Uno degli obiettivi principale è l’indebolimento della valuta: dal maggio 2014 l’euro si è deprezzato di circa il 15% rispetto alle divise dei principali partner commerciali dell’Eurozona, e molti esperti valutari prevedono che la debolezza della moneta unica europea persisterà, in particolare rispetto al dollaro statunitense.
“Riteniamo che gli effetti di questa sostanziale svalutazione siano piuttosto significativi: con ogni probabilità a trarne vantaggio saranno, in particolare, le economie orientate alle esportazioni, come la Germania, ma anche la crescita del PIL in Francia, Italia e Spagna dovrebbe godere di una spinta.
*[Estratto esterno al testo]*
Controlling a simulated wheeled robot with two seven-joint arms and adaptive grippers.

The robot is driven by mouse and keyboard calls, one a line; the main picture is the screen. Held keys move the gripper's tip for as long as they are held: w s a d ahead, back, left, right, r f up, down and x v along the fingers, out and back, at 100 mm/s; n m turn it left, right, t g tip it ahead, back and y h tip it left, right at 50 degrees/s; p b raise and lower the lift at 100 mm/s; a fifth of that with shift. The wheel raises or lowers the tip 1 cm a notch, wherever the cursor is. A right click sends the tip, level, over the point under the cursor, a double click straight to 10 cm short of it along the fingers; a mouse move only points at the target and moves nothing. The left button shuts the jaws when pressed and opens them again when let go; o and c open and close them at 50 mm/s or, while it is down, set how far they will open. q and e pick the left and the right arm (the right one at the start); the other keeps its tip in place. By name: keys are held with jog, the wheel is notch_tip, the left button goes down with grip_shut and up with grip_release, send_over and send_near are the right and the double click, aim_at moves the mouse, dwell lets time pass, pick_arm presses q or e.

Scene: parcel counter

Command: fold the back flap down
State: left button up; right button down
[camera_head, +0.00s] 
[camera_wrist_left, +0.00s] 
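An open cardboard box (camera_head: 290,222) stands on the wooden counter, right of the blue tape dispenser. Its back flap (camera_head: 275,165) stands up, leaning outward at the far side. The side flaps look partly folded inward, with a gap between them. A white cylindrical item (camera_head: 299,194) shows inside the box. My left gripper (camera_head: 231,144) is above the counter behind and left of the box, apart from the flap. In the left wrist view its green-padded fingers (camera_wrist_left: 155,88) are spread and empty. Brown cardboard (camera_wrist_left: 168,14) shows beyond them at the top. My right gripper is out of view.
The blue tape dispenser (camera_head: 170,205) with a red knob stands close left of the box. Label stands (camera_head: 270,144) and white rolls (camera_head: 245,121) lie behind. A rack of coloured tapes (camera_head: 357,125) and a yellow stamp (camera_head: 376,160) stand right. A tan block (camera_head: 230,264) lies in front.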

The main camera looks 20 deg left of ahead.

L’effetto non è ottenuto solo grazie alla crescita delle esportazioni, ma anche perché i consumi interni dovrebbero indirizzarsi verso merci interne relativamente più economiche, stimolando quindi la produzione domestica e al contempo facendo calare le importazioni” spiega Björn Eberhardt, Head of Global Macro Research di Credit Suisse.
Un altro importante effetto dell’azione del Qe targato BCE è quello relativo al ribasso dei tassi d’interesse: la flessione dei rendimenti dei titoli di Stato sospingerà con ogni probabilità al ribasso i rendimenti di altri asset nell’ambito del reddito fisso. Inoltre, gli acquisti della BCE di asset a reddito fisso nel settore privato aumentano la portata della compressione di rendimenti e spread.
“Unitamente all’allentamento già osservabile degli standard creditizi da parte delle banche commerciali dell’Eurozona, prevediamo che cresceranno nei prossimi trimestri la domanda di credito delle aziende, oltre che le loro spese per investimenti. Una volta che emergeranno segnali di un miglioramento delle condizioni economiche dell’Eurozona, effetti di retroazione positiva sulla fiducia di imprese e consumatori potrebbero dare più slancio alla dinamica della ripresa. Anche l’effetto della flessione dei tassi d’interesse sulle finanze pubbliche è significativo. Se il tasso d’interesse pagato sul debito pubblico in essere fosse rimasto al livello medio dei quattro anni precedenti la crisi finanziaria del biennio 2008–09, solo la Germania dovrebbe pagare 30–40 miliardi di euro all’anno in più di interessi. Anche le cifre relative a Italia e Francia sono prossime a quel range, mentre gli interessi pagati dalla Spagna sarebbero più elevati per circa 10 miliardi: in tutti questi casi, il calo dei tassi d’interesse migliora quindi il saldo di bilancio in misura significativa” conclude Björn Eberhardt.